● GOAL: Take the lines from the beginning of the material through the line containing "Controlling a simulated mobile" and retype them exactly, leaving the pictures out.

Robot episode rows
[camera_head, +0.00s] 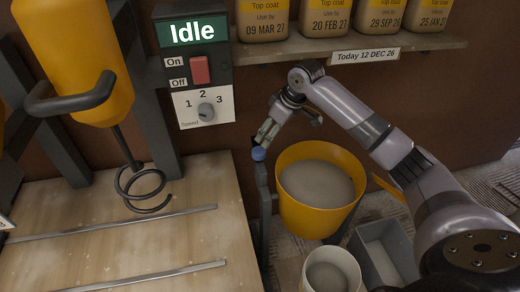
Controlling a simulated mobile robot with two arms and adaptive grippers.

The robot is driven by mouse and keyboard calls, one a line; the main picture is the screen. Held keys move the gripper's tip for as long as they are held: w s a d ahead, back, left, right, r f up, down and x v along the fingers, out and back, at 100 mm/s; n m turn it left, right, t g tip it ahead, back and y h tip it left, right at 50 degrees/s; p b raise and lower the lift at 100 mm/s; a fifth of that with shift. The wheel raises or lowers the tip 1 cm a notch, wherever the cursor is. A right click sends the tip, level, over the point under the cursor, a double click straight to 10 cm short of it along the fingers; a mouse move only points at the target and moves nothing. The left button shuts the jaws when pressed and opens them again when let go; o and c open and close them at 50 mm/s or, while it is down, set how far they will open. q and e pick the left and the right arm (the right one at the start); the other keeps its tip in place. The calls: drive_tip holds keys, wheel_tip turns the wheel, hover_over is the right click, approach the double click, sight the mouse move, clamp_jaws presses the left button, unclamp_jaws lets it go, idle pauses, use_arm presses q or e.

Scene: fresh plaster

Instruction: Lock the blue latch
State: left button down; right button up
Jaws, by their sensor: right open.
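A small blue latch (258,153) sits on top of a dark upright post, at the left side of the yellow bucket (318,183). My right gripper (266,134) reaches in from the right and points down and left. Its fingertips are just above the blue latch. It is open, and I cannot tell whether a finger touches the latch. The yellow bucket holds grey plaster. My left gripper is not in view.
A yellow mixer (78,55) with a spiral paddle hangs over the wooden board (115,255) at left. A control box (192,45) reads Idle. Labelled tubs (325,20) line the shelf above. A white bucket (346,262) and grey trough (388,245) stand below my right arm.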

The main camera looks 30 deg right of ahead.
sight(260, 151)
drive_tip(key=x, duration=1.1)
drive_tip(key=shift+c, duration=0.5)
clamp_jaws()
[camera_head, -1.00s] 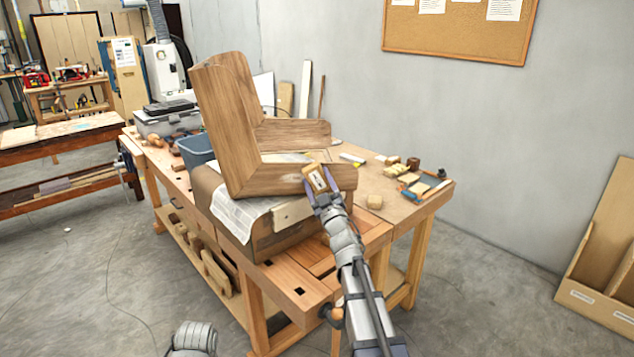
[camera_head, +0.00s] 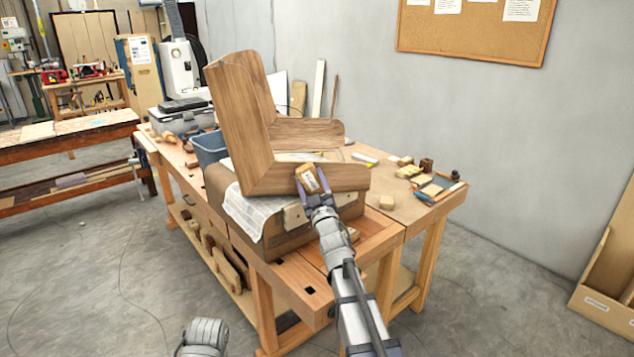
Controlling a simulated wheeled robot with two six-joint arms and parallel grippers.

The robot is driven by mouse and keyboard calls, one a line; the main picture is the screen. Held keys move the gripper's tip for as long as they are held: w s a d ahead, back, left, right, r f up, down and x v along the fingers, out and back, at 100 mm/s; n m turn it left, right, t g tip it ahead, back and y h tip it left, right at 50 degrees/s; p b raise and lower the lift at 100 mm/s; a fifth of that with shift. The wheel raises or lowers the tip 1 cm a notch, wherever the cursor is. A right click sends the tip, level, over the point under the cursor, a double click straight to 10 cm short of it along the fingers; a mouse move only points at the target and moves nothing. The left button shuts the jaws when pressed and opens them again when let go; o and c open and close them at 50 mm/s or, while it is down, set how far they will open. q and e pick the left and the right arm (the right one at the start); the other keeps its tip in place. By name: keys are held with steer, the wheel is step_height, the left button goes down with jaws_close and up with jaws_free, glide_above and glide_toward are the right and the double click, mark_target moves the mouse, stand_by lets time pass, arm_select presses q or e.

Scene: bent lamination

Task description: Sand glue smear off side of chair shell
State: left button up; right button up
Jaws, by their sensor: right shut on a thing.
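The wooden chair shell (camera_head: 240,125) stands on a brown block-like support (camera_head: 285,243) with newspaper (camera_head: 248,212) draped under it, on the workbench. Its back rises at the left and its seat runs right. My right gripper (camera_head: 313,187) is shut on a small tan sanding block (camera_head: 307,178) and holds it against or very close to the near side of the seat; contact cannot be told for sure. No glue smear can be made out; the block and fingers cover part of that side. Of my left arm, only a grey part shows at the bottom edge; its gripper is out of view.
The workbench (camera_head: 405,228) carries a blue-grey bin (camera_head: 209,148) behind the shell.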

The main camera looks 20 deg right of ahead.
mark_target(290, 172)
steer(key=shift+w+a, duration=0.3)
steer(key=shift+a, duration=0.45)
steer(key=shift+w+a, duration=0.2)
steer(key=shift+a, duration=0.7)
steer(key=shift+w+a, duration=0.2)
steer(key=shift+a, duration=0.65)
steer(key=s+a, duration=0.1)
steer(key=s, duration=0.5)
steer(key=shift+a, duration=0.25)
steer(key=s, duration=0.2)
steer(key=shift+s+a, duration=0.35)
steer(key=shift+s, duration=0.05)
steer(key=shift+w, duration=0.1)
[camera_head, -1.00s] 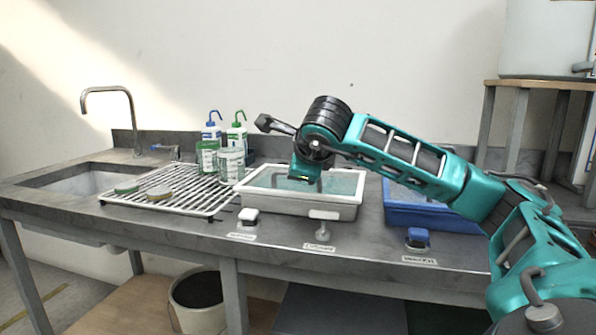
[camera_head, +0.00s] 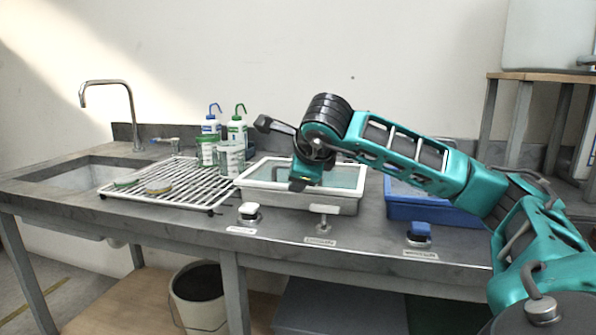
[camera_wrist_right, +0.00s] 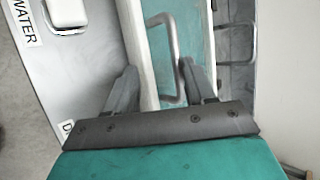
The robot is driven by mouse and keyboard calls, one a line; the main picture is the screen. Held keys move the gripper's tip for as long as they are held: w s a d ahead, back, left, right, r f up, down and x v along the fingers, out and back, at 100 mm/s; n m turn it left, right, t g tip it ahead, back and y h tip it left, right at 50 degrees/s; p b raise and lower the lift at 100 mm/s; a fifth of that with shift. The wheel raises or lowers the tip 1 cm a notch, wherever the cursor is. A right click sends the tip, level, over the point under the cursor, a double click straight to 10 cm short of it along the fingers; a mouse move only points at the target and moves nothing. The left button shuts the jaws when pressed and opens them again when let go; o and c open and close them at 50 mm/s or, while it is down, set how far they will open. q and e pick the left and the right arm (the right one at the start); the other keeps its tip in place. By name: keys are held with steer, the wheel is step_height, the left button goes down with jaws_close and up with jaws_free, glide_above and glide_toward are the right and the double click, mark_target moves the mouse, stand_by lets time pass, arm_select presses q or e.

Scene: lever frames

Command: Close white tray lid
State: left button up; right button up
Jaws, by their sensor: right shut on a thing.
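The white tray (camera_head: 275,198) stands on the grey bench in the head view. Its lid, a teal see-through panel (camera_head: 345,177) in a pale frame, lies over its top; any small gap under it cannot be made out. In the right wrist view the teal panel (camera_wrist_right: 199,38) carries a bent grey metal handle (camera_wrist_right: 172,42). My right gripper (camera_head: 298,184) is low over the front part of the tray, pointing down. In the wrist view its fingers (camera_wrist_right: 157,82) straddle the pale edge and the handle, and are shut on the lid; the exact contact is hidden. My left gripper is not in view.
A blue tray (camera_head: 412,210) stands to the right, partly behind my arm. A drying rack (camera_head: 190,185) with sponges, bottles (camera_head: 237,130) and jars (camera_head: 231,158) are to the left.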

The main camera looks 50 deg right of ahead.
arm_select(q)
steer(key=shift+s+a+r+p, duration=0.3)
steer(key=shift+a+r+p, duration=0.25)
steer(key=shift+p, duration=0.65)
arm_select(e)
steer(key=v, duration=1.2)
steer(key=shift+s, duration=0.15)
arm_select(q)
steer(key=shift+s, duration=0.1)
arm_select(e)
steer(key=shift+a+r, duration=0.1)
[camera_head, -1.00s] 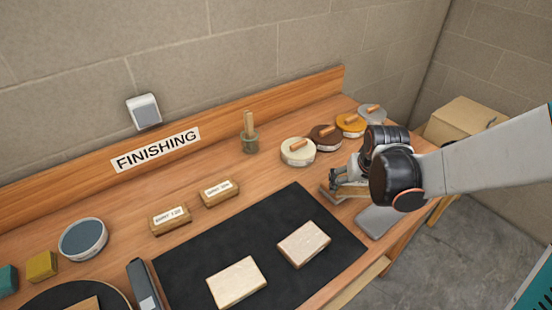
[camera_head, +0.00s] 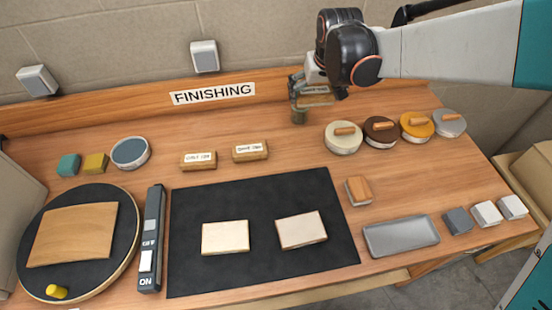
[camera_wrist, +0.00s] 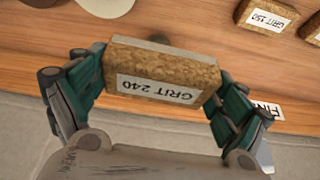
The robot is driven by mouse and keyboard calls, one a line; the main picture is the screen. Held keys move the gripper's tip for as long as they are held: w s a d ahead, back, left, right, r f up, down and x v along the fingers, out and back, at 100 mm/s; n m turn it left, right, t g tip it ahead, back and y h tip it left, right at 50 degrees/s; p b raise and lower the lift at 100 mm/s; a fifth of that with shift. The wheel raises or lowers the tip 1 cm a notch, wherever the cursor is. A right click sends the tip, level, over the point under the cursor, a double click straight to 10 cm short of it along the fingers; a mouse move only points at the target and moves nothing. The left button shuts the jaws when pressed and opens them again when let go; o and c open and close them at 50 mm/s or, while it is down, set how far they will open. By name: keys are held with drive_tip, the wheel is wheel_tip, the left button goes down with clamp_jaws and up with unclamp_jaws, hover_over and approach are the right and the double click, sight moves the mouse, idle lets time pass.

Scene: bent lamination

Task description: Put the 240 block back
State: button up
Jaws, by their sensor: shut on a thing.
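My gripper (camera_head: 312,98) is shut on the cork-brown 240 block (camera_wrist: 160,75), whose white label reads GRIT 240, upside down in the wrist view. The fingers clasp it at its two ends. The wrist view shows a GRIT 150 block (camera_wrist: 265,18) close by.
Bare wood lies right of the two blocks. Round lidded tins (camera_head: 343,138) stand to the right. A black mat (camera_head: 265,265) holds two pale boards. A small wooden block (camera_head: 359,191) lies near a grey tray (camera_head: 401,236).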

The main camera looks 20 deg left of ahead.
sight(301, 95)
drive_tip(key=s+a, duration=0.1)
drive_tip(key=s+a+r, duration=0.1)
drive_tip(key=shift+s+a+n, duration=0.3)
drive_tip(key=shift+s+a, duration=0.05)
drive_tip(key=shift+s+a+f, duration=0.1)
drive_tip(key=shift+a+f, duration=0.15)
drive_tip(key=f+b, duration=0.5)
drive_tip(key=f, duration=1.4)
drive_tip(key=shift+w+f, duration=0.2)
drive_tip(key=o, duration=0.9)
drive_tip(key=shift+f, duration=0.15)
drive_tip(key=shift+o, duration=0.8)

● EXERCISE ANSWER:
[camera_head, +0.00s] 
Controlling a simulated mobile robot with two arms and adaptive grippers.

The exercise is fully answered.